2017年4月26日水曜日

勁について

内功の武術に於いて勁は重要な要素です。この勁は触れて理解し、自分の中に出来て理解しうるものです。私が過去やってきた空手に関して言えば勁は存在しませんでした。その空手の威力はスピードとタイミングによって得られているものでした。太極拳を始めて何が一番違ったかというとこの勁が一番違っているところでした。勁はスピードによって出すものでは無く、内気によって生み出されるものです。従い、勁は気による力という事ができます。これはスピードが無くても生み出せるので、太極拳のようなゆっくりの動きでも産む事ができるのです。ただ、その太極拳に勁があるか、無いかは勿論触れれば分かりますが、勁がある人から見れば一目瞭然です。これは非常に便利なものでスピードによって生み出された力では無いので間合いに関係なく力を発揮する事ができます。従い、実戦に於いても非常に有用なものとなるのです。所謂ワンインチパンチと言われている寸勁も太極拳を身に着けた人であれば誰でも簡単に出す事ができます。

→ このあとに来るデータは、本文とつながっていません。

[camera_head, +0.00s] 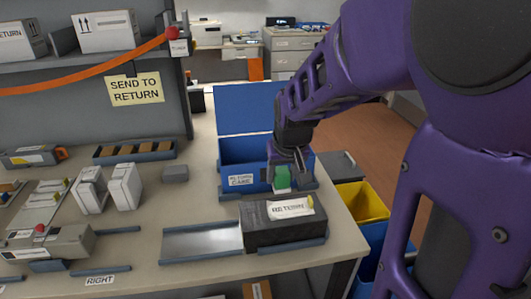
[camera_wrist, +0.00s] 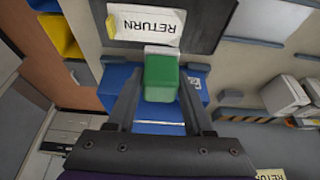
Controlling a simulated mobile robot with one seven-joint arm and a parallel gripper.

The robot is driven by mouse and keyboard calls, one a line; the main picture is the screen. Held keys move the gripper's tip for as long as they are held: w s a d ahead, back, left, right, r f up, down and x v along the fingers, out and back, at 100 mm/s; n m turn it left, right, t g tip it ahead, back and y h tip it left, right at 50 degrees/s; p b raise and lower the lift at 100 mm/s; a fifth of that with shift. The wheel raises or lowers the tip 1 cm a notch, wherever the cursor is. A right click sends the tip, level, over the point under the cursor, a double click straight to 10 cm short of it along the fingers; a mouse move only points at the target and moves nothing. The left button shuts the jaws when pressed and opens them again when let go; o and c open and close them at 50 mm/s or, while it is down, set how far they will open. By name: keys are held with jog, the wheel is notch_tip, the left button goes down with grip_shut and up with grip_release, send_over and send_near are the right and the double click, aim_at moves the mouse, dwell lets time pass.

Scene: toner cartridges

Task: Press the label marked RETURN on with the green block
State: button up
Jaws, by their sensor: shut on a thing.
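My gripper (camera_head: 284,164) points down and is shut on the green block (camera_head: 282,178). The wrist view shows the green block (camera_wrist: 161,78) between the two fingers. The white RETURN label (camera_head: 290,208) lies on top of a dark cartridge box (camera_head: 282,230), with a small yellow tab at one end. In the wrist view the label (camera_wrist: 147,25) is just beyond the block, its print readable. The block is above and behind the label, apart from it. I cannot tell whether the label's edges lie flat.
A blue open case (camera_head: 242,178) with a raised lid stands behind the dark box. An empty metal tray (camera_head: 203,242) lies to its left. White cartridges (camera_head: 125,186) stand farther left. A yellow bin (camera_head: 361,203) is beyond the table's right edge.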

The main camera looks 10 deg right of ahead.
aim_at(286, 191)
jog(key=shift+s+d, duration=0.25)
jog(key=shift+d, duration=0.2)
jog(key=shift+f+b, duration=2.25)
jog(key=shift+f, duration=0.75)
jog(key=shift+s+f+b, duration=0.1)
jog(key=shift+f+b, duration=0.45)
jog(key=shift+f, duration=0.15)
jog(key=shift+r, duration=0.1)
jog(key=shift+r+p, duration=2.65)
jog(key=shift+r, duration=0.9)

ではこの勁が太極拳の専売特許かと言えば、そうではありません。内功武術は全てこの勁を持っています。内功武術と言えば、太極拳、八卦掌、形意拳(含む心意拳)等です。空手に勁が無いかと言えば、私は有ると考えています。いやあったと考えています。実は空手の有名な型である三戦が勁を練る型と思われます。太極拳の練り方で三戦を行えば実にしっくりといくのです。ですから沖縄で、伝統を伝える空手では太極拳の練り方で三戦を練っていたのではと思われるのです。空手で三戦をどうして重視してきたかもそれが内功を練る型であるのであれば理解ができるのです。

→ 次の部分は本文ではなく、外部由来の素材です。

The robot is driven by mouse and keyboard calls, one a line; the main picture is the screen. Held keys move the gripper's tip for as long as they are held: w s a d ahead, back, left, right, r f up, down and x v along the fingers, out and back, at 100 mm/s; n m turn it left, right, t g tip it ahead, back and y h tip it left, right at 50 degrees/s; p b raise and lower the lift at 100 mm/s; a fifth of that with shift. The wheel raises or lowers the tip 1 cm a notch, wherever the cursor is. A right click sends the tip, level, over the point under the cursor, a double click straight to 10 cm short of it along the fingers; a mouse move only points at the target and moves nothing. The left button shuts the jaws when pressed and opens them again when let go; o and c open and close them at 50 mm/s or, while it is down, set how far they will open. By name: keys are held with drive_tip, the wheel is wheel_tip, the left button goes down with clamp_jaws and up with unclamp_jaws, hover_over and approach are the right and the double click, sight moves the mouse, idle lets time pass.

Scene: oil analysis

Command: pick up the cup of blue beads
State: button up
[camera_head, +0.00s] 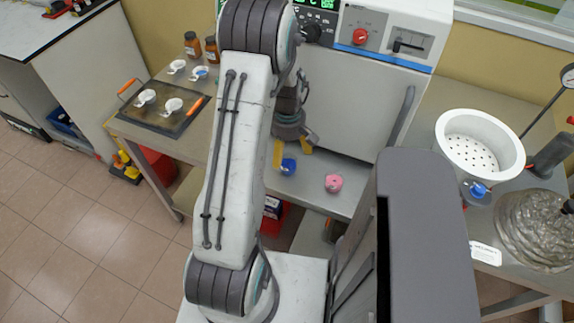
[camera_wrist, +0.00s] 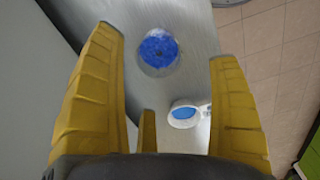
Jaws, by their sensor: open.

太極拳をやっていて感じるのは勁の無い先生から教えて貰った太極拳はいくら形が綺麗でも勁が出ていない人が殆どであると思えるのです。一方勁が出ている先生から教わっている人はやはり勁が出ている人が多いと思えるのです。空手も同様ではないかと思えるのです。空手も勁が元々あって勁がある人が教えていたので、勁が出ていたのではないかと。なぜそう思えるかというと空手の突きは左右の肩を出さずに突きをいれますが、この伝統的な突きでは威力があまり出ず、人を倒す事はかなり難しいと思います。従い、私がやっていたフルコンタクトの空手では肩を出して突き抜くやり方をしていました。しかし、もし空手に勁があれば従来の突き方で十分威力が出るのです。従い、空手の型も勁が出る事が前提になっていると考えられます。これは私の推論ですが、空手をやって来られて伝統太極拳に変わられた人は同様の感想を持つ人が少なからずいます。